Pull out every line in the data that has the string "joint" in it.

RECORDS SUPPLIED
--------------------------------

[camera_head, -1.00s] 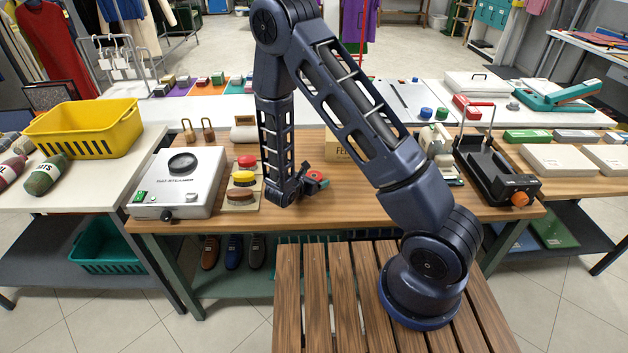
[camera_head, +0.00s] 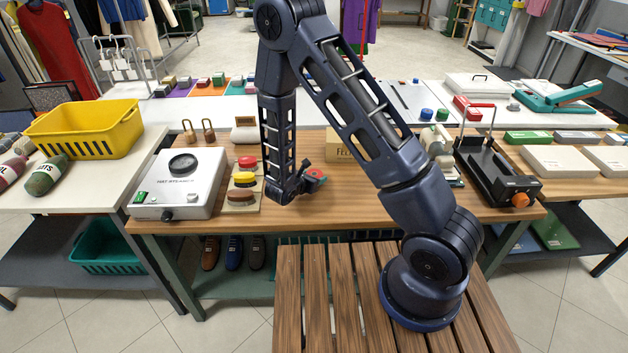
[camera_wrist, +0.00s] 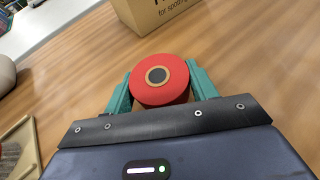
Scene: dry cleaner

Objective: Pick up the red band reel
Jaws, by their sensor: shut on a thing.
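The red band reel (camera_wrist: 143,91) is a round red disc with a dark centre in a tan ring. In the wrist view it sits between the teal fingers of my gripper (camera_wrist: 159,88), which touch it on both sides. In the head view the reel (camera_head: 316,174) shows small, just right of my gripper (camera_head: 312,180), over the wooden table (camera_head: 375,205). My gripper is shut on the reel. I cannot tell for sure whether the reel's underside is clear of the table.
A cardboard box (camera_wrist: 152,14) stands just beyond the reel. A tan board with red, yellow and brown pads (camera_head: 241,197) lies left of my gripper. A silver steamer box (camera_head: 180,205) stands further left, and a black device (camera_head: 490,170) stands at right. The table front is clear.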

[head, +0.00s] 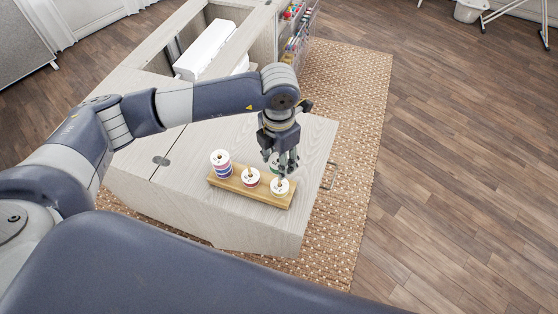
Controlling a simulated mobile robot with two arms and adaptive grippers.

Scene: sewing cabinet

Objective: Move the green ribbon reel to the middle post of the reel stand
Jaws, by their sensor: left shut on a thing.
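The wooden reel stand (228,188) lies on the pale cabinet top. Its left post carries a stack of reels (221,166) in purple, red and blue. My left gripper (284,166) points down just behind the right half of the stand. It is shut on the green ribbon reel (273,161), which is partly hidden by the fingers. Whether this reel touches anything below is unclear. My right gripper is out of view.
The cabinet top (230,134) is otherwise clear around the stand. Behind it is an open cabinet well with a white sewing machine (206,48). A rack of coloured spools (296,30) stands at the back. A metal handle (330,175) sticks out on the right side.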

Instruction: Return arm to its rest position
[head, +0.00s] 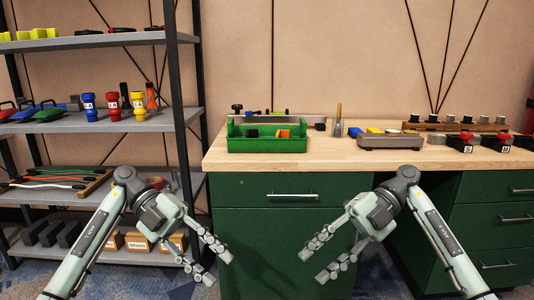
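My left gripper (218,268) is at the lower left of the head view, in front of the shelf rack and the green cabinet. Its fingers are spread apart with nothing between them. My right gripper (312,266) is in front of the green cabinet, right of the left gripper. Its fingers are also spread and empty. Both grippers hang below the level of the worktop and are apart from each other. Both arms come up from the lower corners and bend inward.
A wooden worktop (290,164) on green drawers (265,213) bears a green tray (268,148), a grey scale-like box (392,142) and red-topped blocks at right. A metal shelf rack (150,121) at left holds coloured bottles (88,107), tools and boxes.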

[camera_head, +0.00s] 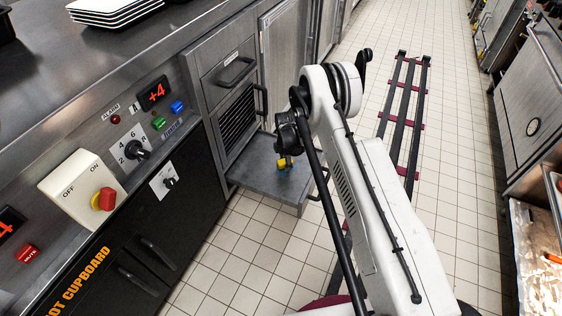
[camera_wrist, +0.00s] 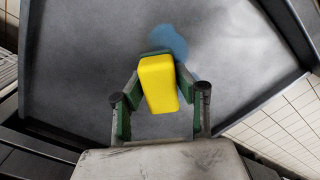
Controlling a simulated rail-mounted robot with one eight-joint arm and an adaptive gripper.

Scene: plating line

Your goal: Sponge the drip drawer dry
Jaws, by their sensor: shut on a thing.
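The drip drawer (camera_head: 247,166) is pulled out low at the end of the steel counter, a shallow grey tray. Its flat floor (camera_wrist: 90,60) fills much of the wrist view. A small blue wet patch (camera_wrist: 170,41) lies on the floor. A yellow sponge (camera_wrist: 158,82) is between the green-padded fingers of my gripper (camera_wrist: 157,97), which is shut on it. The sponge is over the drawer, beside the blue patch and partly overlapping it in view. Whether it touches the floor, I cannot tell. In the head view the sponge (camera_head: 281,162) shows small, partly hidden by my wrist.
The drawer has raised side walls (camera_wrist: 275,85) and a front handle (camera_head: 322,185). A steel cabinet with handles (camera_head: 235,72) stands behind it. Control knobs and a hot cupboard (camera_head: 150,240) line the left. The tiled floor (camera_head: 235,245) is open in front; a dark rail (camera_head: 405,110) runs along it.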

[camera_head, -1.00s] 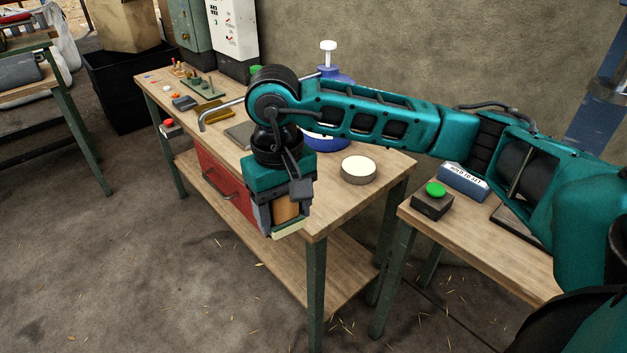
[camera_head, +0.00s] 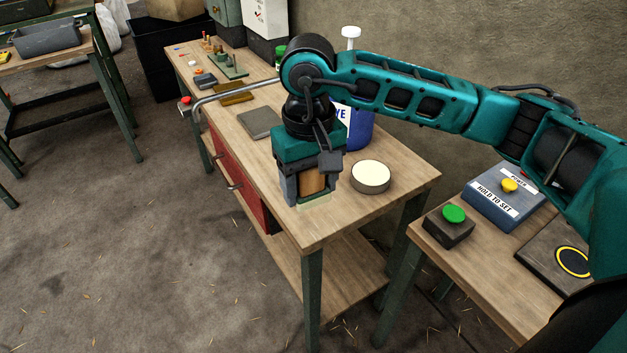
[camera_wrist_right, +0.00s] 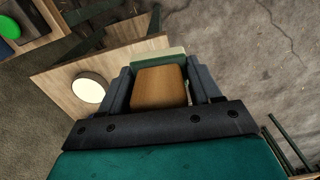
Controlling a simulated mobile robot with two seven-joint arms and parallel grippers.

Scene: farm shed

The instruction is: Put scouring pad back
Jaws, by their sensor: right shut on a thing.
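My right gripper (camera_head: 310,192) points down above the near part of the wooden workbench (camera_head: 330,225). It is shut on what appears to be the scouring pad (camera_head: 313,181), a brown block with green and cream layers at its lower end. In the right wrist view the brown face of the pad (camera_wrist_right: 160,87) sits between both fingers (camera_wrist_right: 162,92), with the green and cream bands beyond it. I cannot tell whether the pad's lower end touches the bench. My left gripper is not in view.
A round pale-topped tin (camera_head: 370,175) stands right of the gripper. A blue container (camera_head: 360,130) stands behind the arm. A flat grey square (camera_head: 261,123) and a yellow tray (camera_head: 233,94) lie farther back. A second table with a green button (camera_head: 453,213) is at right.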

--------------------------------

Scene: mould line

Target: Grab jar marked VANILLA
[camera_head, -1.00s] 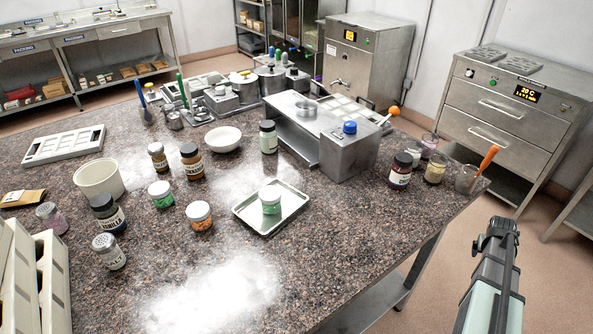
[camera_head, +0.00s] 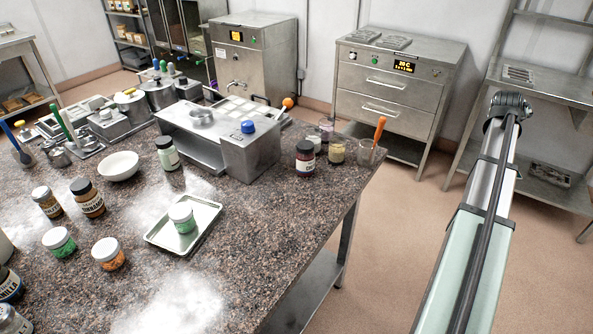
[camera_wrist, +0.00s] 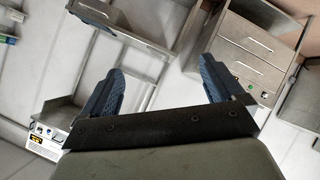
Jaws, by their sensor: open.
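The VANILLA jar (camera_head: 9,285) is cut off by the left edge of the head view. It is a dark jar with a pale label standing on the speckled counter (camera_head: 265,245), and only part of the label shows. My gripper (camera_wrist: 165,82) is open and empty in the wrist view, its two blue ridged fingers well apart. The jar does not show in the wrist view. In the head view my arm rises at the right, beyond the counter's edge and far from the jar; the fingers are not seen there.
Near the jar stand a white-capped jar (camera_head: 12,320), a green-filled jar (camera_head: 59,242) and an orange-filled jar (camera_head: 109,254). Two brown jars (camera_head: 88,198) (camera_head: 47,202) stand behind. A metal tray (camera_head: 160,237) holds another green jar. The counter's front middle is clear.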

--------------------------------

THE COMPLETED TASK
Controlling a simulated rail-mounted robot with one eight-joint arm and an adaptive gripper.
Controlling a simulated mobile robot with two seven-joint arms and parallel grippers.

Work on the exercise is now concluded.